Cuando le dieron a Carlos Fuentes el premio Príncipe de Asturias de las Letras trajo consigo a Oviedo a muchos de los amigos que simbolizaban su pasión por la relación humana como sustrato de su vida cotidiana.

Era 1993; Fuentes todavía no había padecido las dentelladas que luego le hicieron el alma más recóndita, pero había en aquella abundancia de abrazos que se trajo a la capital de Asturias como la ambición de no estar nunca solo.

Él no lo dijo, no lo diría nunca, pero en ese semblante triunfador del hombre de 1993 había ya un trasunto del penúltimo que vi, en Londres, con el doctor Ricardo Lagos, hablando del mundo, de lo mal que está hecho el mundo. Fuentes no era el mismo que en 1993; era 2011, y el mundo, su propio mundo, se había resquebrajado ya por donde más le dolía. Pero él no lo dijo, no lo diría nunca. En Buenos Aires, anteayer mismo, dijo que tenía demasiados proyectos como para sentir cerca la necesidad de decir la palabra muerte. Pero la palabra muerte estaba sin duda incrustada en la peor, en la más real, de sus fantasías. La fantasía de la vida.

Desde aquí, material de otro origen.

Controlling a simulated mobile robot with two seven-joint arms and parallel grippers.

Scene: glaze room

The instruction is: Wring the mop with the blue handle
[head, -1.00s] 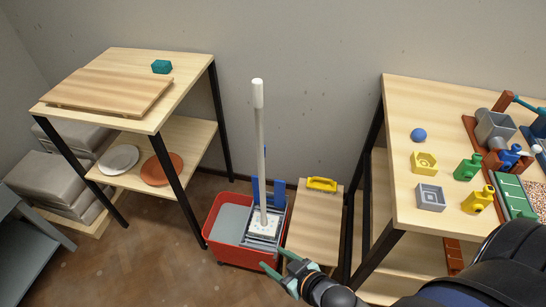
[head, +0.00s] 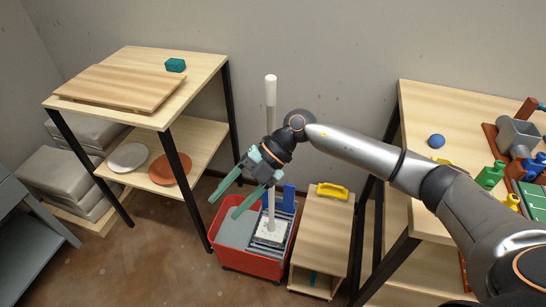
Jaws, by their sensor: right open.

Pero vayamos a 1993 y a la continuación de su relación con la vida, que en algún momento le enseñó dientes feroces. La vida cotidiana iba por un lado, pero su voluntad de escritura iba por otro. Podían pasar catástrofes, pero había una fuerza íntima en este escritor indesmayable para superar sin rasguños el enorme perjuicio de vivir. Como si cabalgara sobre un muro lleno de cristales rotos, Carlos Fuentes tomó la literatura como un estandarte y venció aquellas batallas sin decir que las estaba librando, como si se las embolsara en la triste magnitud de su congoja secreta. Para tener esa actitud, para superarse a sí mismo y aparecer por las mañanas sin enseñar los rasguños del alma, tuvo aliados poderosos, sus amigos. A aquel encuentro de Oviedo vinieron simbólicamente algunos, pero uno que viniera ya simbolizaba para él lo que buscaba fuera de sí mismo: el abrazo, el abrazo del hombre, el abrazo de la identidad más íntima de la literatura con la más íntima de sus ambiciones: seguir escribiendo aunque la marea y el tiempo estuvieran en su contra. Por eso se salvó de los saldos de la vida, de las heridas que fabricó el destino para torcerle su voluntad. La amistad, en algún momento, le quebró la mano a la desesperanza. Y aunque su elegancia nunca dejó vislumbrar la magnitud de las heridas (la muerte de sus dos hijos fue la noticia de la que ni él ni Silvia Lemus, su mujer, se recuperaron nunca), es cierto que el tiempo le fue apagando, hasta ayer mismo, el semblante siempre entusiasta de este atleta de la literatura. Aquellas muertes fueron decisivas en el ámbito de su melancolía; ya Fuentes no podía ser el atleta, era el hombre del corazón a punto de ser vencido. Pero no lo iba a decir. No lo diría nunca.

Vinieron muchos a Oviedo, pero sobre todo allí estaba Gabriel García Márquez, que entonces lo seguía a todas partes porque también Fuentes le seguía. Eran dos amigos seguros, entrañables. Ese era su amigo del continente, y tenerlo junto a él le daba seguridad y destino. Siempre recuerdo el momento en que Fuentes recogió el galardón de manos del príncipe de Asturias. García Márquez sacaba las manos hacia afuera, haciendo muy notorio su aplauso. Y Fuentes lo miraba desde el estrado. Más que aquel premio, el viaje de Fuentes por la vida precisaba de ese reconocimiento que sonaba. Ahora que ha muerto Fuentes acaso escucho mejor la dimensión de ese reconocimiento que él hizo de su amigo cuando éste ganó el Nobel: lo ganó Gabo, lo ganamos todos. Así soslayó siempre sus desencantos, con la elegancia que ahora le ha sellado los labios.